Folha de S. Paulo


Publicitário de 70 anos vende ações de agência e se torna estagiário no Google

"Vovô está trabalhando no Google! Uau, me leva lá?" Alcançar aos 70 anos de idade o status de cool com o neto de oito talvez seja o grande troféu que Jacques Lewkowicz, vovô Jacó, ou o Lew da agência Lew'Lara/TBWA, levará para casa nesta nova etapa de sua vida.

Um dos maiores criativos do país, com 17 Leões de Cannes e autor de clássicos como a lei de Gérson, aquele que queria ganhar vantagem em tudo nas campanhas do cigarro Vila Rica, e "Eu sou você amanhã", que virou o "efeito Orloff", Lew achou que ia conseguir preencher o tempo da aposentadoria numa temporada de estudos em Nova York. "Mas tive uma crise de abstinência", brinca o publicitário, crachá de estagiário do Google no pescoço.

Davi Ribeiro/Folhapress
O publicitário Jacques Lewkowicz, fundador da LewLara/TBWA, na sede do Google
O publicitário Jacques Lewkowicz, fundador da LewLara/TBWA, na sede do Google

Desde fevereiro, ele é um dos mais velhos funcionários –no mundo– do gigante de buscas. Perde para Vint Cerf, 71, um dos criadores da internet e que ocupa o cargo de "vice-presidente e evangelista-chefe de internet".

A história de Lew no Google começou em 2013, quando o publicitário foi convidado a dar uma palestra na sede da empresa no Brasil, em São Paulo. Gostou da experiência e pediu ao diretor de agências do Google Brasil, Marco Bebiano, para passar três dias conhecendo a empresa e suas ferramentas.

Poucos meses depois, ele iria vender sua participação de mais de duas décadas na sociedade com Luiz Lara. A decisão de deixar o negócio vinha sendo estudada desde 2007, quando a Lew'Lara se associou à americana TBWA (atualmente, a agência é a 15ª maior do país em compra de mídia, com clientes como Friboi, Nissan e Vale).

Com a formalização de sua saída, Lew ganhou o cargo de "chairman" da agência –"Chairman, no fundo, no fundo, quer dizer aposentado", diz Lew, que não se enxerga como um setentão.

"A ficha não caiu sobre a minha idade. A vida toda trabalhando com meninos faz com que a minha idade desça muito. Só sinto que sou um senhor quando estou na academia e fico invisível para as meninas."

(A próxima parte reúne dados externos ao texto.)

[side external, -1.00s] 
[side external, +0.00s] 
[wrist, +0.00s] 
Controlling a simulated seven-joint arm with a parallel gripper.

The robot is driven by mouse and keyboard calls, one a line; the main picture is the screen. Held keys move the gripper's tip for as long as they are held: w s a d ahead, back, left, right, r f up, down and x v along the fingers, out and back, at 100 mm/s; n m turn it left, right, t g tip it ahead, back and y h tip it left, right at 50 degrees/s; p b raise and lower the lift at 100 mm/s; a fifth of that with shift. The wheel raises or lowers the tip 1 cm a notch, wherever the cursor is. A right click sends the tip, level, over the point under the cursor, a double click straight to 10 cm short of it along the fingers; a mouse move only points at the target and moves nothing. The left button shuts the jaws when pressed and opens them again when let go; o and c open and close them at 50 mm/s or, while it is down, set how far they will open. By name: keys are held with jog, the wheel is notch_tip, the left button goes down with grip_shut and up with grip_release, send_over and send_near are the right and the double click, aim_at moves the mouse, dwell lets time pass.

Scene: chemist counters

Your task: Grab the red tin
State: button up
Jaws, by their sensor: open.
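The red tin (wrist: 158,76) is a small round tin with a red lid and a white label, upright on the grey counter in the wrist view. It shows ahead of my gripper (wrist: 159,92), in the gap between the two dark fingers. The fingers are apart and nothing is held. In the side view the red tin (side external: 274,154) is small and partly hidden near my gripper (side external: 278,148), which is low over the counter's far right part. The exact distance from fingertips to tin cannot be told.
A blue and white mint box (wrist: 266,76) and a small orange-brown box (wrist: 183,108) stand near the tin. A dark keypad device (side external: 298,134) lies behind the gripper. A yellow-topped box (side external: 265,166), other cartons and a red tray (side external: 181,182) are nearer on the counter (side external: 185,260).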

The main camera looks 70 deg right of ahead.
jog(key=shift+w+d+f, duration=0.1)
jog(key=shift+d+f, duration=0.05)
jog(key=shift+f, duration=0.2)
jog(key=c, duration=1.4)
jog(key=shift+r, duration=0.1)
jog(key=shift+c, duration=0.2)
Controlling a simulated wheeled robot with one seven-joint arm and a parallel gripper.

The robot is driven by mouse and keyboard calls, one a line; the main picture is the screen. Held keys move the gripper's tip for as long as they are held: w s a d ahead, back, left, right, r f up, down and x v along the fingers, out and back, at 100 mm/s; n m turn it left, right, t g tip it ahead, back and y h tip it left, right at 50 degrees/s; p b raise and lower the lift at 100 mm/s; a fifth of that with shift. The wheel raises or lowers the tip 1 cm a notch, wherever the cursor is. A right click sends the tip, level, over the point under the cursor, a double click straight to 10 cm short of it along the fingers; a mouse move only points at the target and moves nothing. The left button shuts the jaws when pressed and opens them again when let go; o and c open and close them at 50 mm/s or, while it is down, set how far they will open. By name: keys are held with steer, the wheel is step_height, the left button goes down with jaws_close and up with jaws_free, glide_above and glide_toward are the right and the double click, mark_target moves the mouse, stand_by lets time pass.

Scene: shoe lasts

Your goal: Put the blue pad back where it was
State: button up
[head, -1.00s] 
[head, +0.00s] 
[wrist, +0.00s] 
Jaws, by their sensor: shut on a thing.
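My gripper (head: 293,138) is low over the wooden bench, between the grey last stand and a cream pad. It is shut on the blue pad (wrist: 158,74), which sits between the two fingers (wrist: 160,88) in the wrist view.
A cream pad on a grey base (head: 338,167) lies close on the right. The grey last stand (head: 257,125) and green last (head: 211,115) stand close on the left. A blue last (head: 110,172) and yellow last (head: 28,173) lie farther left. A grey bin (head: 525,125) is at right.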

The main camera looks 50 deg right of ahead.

Os meninos eram Celso Loducca, Alexandre Gama, Marcelo Reis, Sérgio Valente – que viriam a se transformar em grandes nomes do mercado publicitário.

"Eu podia ficar só curtindo os netos, decorando as casas na praia e no campo e o apartamento em NY. Mas isso é pouco", diz, mostrando fotos de uma temporada de ski com os netos, em Aspen, no Colorado (EUA). A decoração é um resgate dos tempos de estudante, quando cursava arquitetura no Mackenzie.

Em sua estada em Manhattan no ano passado, entre um curso de literatura americana pós-1945 e outro de roteiro na NYU (New York University), deu palestra na TBWA e armou algumas visitas ao escritório do Google, localizado a uma quadra de seu apartamento com vista para o High Line, na 10ª Avenida.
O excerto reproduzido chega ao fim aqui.